Goal | Return verbatim all lines from the first one in the records to the line with "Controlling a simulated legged", both ends kept.

Stored entries |
----------------------------------------

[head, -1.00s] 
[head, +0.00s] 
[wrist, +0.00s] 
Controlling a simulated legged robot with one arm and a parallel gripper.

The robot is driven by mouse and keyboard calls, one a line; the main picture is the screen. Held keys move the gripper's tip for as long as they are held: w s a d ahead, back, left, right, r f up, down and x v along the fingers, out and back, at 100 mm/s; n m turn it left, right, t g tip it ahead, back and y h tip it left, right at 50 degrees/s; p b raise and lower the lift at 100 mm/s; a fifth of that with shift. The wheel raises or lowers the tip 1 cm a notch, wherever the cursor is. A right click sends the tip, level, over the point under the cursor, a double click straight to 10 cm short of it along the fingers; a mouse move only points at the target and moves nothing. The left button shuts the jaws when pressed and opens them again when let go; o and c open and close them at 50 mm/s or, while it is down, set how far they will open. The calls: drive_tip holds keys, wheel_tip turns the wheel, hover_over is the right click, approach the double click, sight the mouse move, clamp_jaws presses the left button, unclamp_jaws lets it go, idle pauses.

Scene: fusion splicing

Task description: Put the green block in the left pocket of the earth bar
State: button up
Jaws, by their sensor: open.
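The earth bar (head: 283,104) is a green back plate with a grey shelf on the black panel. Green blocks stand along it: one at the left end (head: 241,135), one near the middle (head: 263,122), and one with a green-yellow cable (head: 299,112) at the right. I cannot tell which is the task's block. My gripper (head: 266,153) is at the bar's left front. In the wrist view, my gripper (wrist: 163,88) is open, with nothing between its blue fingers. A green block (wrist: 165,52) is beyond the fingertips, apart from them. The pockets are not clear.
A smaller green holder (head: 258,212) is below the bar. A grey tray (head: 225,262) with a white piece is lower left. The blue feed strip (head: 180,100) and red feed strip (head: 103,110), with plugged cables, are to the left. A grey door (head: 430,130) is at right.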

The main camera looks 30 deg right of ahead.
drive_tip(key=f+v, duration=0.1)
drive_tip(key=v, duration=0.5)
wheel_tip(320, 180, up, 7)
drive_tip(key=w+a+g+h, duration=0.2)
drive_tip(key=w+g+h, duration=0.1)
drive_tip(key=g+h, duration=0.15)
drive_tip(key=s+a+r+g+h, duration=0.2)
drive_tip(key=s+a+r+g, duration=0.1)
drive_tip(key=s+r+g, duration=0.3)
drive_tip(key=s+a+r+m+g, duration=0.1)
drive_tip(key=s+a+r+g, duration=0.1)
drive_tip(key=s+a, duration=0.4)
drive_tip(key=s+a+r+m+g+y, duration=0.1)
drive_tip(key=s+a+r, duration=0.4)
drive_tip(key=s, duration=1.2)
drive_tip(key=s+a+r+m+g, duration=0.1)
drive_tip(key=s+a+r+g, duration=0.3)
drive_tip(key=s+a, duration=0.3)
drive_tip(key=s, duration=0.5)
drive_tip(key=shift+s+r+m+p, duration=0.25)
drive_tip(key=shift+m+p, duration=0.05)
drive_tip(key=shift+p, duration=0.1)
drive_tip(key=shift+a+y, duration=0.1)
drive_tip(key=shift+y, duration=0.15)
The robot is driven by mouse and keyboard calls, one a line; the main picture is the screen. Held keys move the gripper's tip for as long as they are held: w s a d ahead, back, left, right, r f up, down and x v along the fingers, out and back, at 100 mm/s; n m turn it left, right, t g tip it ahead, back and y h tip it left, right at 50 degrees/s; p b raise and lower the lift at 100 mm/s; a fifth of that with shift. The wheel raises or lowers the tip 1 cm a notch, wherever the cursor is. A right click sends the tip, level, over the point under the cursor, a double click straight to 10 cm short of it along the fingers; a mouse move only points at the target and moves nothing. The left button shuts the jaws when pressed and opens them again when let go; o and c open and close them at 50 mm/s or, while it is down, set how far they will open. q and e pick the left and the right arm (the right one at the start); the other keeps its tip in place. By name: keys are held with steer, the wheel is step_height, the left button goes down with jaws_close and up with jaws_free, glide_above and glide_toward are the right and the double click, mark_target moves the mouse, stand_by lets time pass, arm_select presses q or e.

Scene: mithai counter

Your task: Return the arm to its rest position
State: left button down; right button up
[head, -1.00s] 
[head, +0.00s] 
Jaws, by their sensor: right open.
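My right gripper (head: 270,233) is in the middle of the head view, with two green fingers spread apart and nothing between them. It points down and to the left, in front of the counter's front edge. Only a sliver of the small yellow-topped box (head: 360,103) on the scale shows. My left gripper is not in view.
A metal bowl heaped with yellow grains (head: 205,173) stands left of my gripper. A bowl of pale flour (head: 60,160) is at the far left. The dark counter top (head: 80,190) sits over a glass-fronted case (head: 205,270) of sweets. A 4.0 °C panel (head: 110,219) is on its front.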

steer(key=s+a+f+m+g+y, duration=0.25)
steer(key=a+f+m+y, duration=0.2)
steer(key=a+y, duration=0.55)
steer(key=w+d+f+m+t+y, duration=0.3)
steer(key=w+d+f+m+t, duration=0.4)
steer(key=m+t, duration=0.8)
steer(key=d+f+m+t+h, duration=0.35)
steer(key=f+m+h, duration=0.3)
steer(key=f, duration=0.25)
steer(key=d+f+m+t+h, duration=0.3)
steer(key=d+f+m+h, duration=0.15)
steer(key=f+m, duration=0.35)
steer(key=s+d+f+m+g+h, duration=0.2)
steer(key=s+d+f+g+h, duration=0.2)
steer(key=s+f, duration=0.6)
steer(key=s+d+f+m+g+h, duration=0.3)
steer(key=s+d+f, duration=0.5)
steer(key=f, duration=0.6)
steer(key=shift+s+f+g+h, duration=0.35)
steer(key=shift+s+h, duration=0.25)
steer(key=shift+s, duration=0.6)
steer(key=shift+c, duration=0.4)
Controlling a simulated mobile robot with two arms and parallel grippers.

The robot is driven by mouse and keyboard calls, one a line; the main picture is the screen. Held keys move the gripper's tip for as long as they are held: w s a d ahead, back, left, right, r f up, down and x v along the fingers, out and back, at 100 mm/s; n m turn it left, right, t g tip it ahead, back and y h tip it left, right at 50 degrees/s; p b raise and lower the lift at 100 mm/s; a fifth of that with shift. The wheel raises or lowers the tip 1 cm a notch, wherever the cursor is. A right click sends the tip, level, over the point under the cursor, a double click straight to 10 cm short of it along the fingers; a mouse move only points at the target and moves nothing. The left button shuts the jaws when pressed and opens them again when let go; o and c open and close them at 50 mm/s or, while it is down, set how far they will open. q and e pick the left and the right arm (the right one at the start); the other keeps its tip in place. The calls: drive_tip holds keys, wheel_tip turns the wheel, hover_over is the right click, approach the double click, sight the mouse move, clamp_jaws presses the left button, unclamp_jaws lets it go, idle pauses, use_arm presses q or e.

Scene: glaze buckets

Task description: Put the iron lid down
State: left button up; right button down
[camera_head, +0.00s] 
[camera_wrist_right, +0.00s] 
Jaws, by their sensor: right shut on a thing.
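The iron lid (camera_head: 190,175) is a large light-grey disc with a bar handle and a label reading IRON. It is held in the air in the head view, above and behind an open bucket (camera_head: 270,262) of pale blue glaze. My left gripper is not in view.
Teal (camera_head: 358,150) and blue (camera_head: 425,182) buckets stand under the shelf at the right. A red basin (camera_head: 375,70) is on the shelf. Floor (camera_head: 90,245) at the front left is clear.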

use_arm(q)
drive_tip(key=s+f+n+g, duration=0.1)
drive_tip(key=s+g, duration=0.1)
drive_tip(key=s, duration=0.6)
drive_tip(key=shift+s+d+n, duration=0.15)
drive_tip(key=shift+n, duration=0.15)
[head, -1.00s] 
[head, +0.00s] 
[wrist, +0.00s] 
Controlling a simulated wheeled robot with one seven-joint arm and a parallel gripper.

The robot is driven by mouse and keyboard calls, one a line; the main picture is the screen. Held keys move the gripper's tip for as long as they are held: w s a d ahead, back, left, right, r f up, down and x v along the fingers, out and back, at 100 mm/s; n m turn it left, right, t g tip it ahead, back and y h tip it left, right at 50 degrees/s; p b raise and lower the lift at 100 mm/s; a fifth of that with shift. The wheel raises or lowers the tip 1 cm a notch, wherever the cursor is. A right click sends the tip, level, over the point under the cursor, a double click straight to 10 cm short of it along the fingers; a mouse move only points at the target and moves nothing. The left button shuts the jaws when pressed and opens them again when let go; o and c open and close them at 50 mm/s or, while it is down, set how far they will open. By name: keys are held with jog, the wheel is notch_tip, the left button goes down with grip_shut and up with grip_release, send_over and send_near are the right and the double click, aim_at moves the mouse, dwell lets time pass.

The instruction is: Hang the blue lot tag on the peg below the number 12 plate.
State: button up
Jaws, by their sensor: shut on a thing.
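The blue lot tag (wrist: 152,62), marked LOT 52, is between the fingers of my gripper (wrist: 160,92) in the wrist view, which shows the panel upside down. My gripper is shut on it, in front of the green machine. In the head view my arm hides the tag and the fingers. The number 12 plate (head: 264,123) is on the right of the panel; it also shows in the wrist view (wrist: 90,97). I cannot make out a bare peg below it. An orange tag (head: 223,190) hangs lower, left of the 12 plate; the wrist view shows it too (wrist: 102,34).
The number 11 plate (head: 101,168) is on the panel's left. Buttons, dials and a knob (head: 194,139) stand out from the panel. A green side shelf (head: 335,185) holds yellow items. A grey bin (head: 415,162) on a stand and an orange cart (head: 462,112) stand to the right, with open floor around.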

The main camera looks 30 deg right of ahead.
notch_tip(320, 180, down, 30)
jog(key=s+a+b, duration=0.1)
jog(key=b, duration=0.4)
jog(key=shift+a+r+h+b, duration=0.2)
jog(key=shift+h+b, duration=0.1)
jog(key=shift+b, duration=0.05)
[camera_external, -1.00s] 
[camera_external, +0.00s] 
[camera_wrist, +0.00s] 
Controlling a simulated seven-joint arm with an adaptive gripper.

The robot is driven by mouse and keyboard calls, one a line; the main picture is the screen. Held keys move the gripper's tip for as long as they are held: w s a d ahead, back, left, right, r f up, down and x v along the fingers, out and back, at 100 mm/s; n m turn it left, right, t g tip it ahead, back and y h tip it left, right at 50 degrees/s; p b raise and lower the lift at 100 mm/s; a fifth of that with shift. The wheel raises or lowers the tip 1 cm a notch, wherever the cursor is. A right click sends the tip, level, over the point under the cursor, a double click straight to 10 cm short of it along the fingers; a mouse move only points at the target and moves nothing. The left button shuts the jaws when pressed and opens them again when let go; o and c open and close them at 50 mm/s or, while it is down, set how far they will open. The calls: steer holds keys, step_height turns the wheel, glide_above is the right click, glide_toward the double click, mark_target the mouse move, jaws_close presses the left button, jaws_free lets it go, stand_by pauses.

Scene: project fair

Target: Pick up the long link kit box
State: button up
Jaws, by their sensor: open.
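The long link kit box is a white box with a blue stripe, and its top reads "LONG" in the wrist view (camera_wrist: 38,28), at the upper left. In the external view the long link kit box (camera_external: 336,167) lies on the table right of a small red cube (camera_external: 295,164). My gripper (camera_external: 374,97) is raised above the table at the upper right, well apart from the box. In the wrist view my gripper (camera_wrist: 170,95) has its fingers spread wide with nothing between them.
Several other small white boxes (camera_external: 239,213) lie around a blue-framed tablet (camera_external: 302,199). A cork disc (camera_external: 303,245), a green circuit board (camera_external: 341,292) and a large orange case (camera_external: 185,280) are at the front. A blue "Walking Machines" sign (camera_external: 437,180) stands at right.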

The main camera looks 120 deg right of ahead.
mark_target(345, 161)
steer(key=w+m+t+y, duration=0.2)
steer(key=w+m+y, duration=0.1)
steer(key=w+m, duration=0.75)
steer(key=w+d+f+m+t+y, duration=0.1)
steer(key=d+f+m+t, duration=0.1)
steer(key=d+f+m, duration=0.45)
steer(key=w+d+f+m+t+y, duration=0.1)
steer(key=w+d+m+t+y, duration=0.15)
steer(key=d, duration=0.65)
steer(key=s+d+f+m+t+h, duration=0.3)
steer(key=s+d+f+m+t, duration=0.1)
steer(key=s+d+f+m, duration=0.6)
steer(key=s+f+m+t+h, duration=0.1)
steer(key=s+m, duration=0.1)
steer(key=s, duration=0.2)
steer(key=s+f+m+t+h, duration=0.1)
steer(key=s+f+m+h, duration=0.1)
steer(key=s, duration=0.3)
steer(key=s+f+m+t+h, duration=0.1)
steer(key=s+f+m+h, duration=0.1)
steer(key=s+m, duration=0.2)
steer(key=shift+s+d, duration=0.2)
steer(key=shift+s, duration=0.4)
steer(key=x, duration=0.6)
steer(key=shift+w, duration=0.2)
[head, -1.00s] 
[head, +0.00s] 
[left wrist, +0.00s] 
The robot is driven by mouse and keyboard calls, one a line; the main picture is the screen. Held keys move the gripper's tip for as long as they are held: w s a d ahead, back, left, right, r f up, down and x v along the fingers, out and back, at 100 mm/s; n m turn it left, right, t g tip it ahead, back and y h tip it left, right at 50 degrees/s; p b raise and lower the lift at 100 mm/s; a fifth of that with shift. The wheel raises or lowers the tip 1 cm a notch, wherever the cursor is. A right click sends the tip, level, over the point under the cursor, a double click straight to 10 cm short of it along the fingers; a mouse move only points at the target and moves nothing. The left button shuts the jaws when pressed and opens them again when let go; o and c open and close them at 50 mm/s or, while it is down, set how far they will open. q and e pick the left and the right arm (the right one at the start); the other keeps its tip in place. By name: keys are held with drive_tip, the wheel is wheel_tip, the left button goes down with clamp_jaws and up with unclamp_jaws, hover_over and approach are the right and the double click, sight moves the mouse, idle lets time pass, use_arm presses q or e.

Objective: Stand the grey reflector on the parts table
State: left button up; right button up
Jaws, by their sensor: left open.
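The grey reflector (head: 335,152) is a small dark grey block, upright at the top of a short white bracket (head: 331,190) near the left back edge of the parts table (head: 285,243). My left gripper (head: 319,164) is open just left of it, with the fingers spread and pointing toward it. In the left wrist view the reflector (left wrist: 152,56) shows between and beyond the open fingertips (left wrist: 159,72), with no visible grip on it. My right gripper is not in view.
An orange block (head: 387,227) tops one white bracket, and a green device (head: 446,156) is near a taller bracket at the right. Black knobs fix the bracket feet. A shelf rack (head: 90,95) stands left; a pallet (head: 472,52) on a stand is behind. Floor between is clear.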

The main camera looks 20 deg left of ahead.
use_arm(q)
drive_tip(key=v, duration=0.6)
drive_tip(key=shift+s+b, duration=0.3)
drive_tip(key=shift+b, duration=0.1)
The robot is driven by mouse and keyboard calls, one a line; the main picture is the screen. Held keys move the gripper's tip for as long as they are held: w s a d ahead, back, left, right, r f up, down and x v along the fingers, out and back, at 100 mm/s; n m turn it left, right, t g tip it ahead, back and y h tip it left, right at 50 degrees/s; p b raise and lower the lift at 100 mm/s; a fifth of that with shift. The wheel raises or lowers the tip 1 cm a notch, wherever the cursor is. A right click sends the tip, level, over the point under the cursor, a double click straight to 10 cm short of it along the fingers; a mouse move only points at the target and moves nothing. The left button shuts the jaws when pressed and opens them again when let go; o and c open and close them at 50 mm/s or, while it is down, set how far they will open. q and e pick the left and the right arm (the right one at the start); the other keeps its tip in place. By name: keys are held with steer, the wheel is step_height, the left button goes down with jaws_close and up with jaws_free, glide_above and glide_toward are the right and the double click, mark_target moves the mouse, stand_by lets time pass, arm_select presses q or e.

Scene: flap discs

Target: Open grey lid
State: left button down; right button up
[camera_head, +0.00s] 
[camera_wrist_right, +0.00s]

----------------------------------------

Solved exercise |
[head, -1.00s] 
[head, +0.00s] 
[wrist, +0.00s] 
Controlling a simulated legged robot with one arm and a parallel gripper.

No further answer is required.